> [Collected material]
______________________________

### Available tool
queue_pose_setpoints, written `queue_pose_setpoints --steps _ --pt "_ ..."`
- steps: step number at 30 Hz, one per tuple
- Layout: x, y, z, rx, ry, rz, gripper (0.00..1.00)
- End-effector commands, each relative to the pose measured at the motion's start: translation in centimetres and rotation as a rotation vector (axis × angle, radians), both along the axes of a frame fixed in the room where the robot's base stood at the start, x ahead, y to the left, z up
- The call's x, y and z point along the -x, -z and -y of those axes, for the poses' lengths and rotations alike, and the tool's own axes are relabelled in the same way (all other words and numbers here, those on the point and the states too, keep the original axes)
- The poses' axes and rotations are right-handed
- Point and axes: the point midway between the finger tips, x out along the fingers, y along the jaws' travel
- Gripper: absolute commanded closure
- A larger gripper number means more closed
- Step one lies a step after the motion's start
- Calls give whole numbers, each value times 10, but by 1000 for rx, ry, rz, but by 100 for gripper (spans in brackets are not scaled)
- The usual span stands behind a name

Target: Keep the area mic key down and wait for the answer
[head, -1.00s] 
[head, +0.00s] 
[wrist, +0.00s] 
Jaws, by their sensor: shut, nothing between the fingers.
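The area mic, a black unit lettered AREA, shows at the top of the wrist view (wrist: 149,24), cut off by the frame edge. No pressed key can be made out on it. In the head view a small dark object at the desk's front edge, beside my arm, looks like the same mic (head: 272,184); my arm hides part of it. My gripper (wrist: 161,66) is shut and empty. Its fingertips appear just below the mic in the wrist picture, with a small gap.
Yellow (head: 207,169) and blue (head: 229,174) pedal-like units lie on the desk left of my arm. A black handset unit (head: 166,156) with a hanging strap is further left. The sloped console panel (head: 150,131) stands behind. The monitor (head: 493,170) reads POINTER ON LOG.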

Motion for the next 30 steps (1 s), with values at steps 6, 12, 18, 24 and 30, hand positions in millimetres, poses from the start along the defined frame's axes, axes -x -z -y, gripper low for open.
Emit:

______________________________

> [Aim of the task] Find the count of lines in the data above where the string "steps" occurs. Provide that number alone.

> [Completed exercise] 3